→ DESCRIPTION OF THE TASK
Reproduce the data exactly and drop any pictures it holds.

→ Robot state and action records

########

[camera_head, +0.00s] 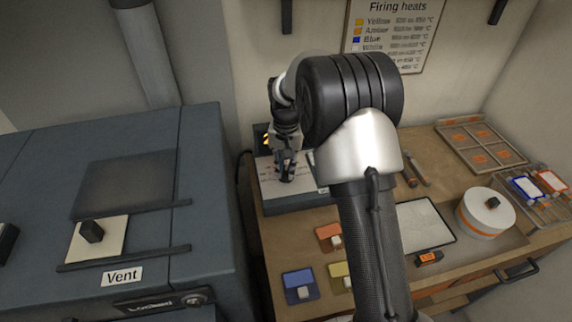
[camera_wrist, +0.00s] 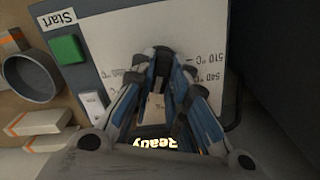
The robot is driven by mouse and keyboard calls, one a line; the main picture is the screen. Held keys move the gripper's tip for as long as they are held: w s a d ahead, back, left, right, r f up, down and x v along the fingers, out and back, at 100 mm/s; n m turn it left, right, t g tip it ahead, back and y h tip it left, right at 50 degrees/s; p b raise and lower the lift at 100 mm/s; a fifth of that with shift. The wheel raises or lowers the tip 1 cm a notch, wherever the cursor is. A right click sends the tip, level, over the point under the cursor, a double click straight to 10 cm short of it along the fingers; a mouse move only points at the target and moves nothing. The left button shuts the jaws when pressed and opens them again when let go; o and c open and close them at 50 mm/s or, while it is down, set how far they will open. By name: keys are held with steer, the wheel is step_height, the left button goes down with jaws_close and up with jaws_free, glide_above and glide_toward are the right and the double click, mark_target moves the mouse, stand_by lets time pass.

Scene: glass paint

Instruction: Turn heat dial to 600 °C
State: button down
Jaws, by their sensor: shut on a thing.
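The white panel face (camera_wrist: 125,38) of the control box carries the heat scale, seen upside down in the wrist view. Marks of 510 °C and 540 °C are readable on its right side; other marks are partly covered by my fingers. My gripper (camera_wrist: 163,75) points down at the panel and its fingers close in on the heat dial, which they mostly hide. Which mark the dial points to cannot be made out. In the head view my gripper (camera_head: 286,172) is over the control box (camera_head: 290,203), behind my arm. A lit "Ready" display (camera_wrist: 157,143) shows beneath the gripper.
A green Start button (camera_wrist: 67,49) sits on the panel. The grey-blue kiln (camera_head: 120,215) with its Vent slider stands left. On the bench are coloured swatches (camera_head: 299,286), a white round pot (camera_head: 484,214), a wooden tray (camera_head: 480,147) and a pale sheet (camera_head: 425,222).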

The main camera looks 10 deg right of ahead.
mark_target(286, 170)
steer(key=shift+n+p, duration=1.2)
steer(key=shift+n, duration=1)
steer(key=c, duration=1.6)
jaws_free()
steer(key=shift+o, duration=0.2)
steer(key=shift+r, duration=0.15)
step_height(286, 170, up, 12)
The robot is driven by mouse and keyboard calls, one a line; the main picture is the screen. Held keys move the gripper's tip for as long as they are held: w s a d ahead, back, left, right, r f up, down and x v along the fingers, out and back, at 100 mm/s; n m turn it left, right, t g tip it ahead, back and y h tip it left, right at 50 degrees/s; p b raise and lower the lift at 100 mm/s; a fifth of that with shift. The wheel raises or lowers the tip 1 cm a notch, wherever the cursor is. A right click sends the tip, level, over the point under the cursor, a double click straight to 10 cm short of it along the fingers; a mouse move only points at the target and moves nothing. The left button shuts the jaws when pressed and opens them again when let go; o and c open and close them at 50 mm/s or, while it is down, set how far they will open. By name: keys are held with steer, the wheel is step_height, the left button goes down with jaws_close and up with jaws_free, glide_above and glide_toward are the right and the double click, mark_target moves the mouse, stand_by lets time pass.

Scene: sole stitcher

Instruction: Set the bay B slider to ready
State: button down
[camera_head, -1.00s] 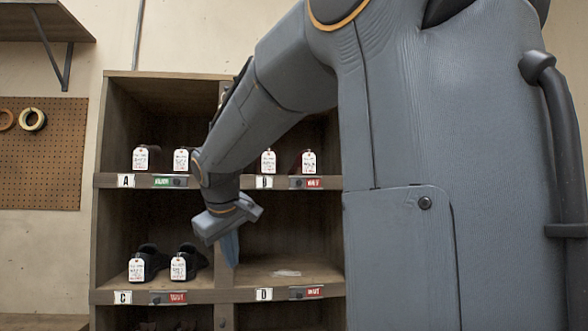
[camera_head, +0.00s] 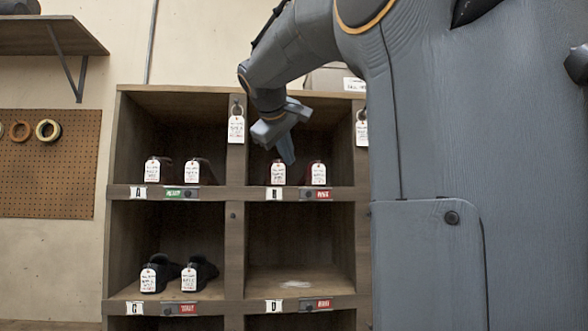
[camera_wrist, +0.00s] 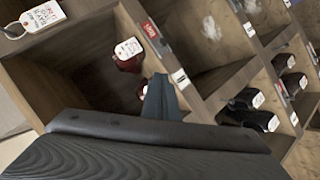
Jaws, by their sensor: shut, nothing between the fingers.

########

→ THE RESULT
[camera_head, +0.00s] 
[camera_wrist, +0.00s] 
The robot is driven by mouse and keyboard calls, one a line; the main picture is the screen. Held keys move the gripper's tip for as long as they are held: w s a d ahead, back, left, right, r f up, down and x v along the fingers, out and back, at 100 mm/s; n m turn it left, right, t g tip it ahead, back and y h tip it left, right at 50 degrees/s; p b raise and lower the lift at 100 mm/s; a fifth of that with shift. The wheel raises or lowers the tip 1 cm a notch, wherever the cursor is. A right click sends the tip, level, over the point under the cursor, a double click straight to 10 cm short of it along the fingers; a mouse move only points at the target and moves nothing. The left button shuts the jaws when pressed and opens them again when let go; o and c open and close them at 50 mm/s or, while it is down, set how far they will open. By name: keys are held with steer, the wheel is step_height, the left button goes down with jaws_close and up with jaws_free, glide_above and glide_toward are the right and the double click, mark_target moves the mouse, stand_by lets time pass.

Scene: glass paint

Instruction: Turn heat dial to 600 °C
State: button down
Jaws, by their sensor: shut on a thing.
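The white panel face (camera_wrist: 125,38) of the control box carries the heat scale, seen upside down in the wrist view. Marks of 510 °C and 540 °C are readable on its right side; other marks are partly covered by my fingers. My gripper (camera_wrist: 163,75) points down at the panel and its fingers close in on the heat dial, which they mostly hide. Which mark the dial points to cannot be made out. In the head view my gripper (camera_head: 286,172) is over the control box (camera_head: 290,203), behind my arm. A lit "Ready" display (camera_wrist: 157,143) shows beneath the gripper.
A green Start button (camera_wrist: 67,49) sits on the panel. The grey-blue kiln (camera_head: 120,215) with its Vent slider stands left. On the bench are coloured swatches (camera_head: 299,286), a white round pot (camera_head: 484,214), a wooden tray (camera_head: 480,147) and a pale sheet (camera_head: 425,222).

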The main camera looks 10 deg right of ahead.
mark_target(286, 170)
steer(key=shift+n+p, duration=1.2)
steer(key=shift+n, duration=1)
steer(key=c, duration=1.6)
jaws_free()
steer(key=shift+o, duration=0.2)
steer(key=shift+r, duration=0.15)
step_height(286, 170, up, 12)
The robot is driven by mouse and keyboard calls, one a line; the main picture is the screen. Held keys move the gripper's tip for as long as they are held: w s a d ahead, back, left, right, r f up, down and x v along the fingers, out and back, at 100 mm/s; n m turn it left, right, t g tip it ahead, back and y h tip it left, right at 50 degrees/s; p b raise and lower the lift at 100 mm/s; a fifth of that with shift. The wheel raises or lowers the tip 1 cm a notch, wherever the cursor is. A right click sends the tip, level, over the point under the cursor, a double click straight to 10 cm short of it along the fingers; a mouse move only points at the target and moves nothing. The left button shuts the jaws when pressed and opens them again when let go; o and c open and close them at 50 mm/s or, while it is down, set how far they will open. By name: keys are held with steer, the wheel is step_height, the left button goes down with jaws_close and up with jaws_free, glide_above and glide_toward are the right and the double click, mark_target moves the mouse, stand_by lets time pass.

Scene: sole stitcher

Instruction: Set the bay B slider to ready
State: button down
[camera_head, -1.00s] 
[camera_head, +0.00s] 
[camera_wrist, +0.00s] 
Jaws, by their sensor: shut, nothing between the fingers.

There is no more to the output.